[PROBLEM STATEMENT]
Can you find the lines of the listing that include "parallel" and copy every one?

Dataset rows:
- - - -
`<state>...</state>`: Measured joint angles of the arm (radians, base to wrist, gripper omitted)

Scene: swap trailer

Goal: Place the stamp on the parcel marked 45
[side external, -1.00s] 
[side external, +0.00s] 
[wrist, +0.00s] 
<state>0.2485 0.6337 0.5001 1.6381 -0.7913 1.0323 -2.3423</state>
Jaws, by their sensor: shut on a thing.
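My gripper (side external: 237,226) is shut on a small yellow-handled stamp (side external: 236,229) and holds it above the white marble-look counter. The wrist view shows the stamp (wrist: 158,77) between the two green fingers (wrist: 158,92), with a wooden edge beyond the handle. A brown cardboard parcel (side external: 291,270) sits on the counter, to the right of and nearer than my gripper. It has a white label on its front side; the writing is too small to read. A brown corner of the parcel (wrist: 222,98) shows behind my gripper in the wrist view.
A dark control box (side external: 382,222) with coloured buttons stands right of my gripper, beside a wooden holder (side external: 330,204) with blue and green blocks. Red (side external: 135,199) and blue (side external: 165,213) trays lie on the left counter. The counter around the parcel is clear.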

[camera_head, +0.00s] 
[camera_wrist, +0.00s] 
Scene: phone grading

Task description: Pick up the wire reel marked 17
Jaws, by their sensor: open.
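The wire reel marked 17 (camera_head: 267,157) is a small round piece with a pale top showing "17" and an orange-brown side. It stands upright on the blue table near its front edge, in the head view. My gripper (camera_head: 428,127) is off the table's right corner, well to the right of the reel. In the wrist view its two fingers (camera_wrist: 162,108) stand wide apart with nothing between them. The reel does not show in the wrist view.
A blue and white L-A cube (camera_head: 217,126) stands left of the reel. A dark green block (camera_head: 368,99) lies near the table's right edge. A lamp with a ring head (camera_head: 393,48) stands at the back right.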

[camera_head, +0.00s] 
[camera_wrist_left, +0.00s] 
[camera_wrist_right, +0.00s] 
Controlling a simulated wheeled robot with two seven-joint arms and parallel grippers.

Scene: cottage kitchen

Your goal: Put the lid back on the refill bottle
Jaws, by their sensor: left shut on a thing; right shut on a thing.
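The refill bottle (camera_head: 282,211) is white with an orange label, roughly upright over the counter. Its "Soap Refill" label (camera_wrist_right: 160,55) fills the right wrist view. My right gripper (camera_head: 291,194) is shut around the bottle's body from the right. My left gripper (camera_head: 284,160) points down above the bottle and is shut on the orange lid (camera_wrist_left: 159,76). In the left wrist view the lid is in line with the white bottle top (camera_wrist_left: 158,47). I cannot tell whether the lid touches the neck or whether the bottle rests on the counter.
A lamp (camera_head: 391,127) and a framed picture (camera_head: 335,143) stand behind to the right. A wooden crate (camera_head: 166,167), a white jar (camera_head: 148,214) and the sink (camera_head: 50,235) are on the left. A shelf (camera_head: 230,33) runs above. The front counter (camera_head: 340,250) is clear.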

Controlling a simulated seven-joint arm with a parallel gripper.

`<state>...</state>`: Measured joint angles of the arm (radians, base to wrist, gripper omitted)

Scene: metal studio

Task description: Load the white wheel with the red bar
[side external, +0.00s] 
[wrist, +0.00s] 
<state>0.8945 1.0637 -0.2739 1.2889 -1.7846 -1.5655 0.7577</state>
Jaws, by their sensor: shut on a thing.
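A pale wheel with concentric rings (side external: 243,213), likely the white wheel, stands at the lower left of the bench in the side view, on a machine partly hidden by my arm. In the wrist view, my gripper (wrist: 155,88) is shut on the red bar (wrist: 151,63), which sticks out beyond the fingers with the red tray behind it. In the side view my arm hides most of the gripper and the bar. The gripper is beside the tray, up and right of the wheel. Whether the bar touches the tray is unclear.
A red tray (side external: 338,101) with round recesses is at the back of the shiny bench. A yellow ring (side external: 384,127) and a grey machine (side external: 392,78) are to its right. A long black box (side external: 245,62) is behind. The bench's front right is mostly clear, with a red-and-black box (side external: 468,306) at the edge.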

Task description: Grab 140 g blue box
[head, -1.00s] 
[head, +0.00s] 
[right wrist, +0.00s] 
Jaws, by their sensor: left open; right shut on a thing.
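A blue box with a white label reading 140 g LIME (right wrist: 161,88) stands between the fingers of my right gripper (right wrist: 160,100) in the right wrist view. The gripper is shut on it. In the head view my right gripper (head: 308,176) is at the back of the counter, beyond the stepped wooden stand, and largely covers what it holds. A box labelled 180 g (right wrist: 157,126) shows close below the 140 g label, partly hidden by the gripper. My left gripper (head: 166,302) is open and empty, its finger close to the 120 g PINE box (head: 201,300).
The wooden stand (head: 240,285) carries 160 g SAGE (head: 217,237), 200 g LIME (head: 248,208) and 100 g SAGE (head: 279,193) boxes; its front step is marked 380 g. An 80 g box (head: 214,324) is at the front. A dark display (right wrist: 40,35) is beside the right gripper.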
- - - -
[TASK RESULT]
Controlling a simulated wheeled robot with two seven-joint arms and parallel grippers.
Controlling a simulated seven-joint arm with a parallel gripper.

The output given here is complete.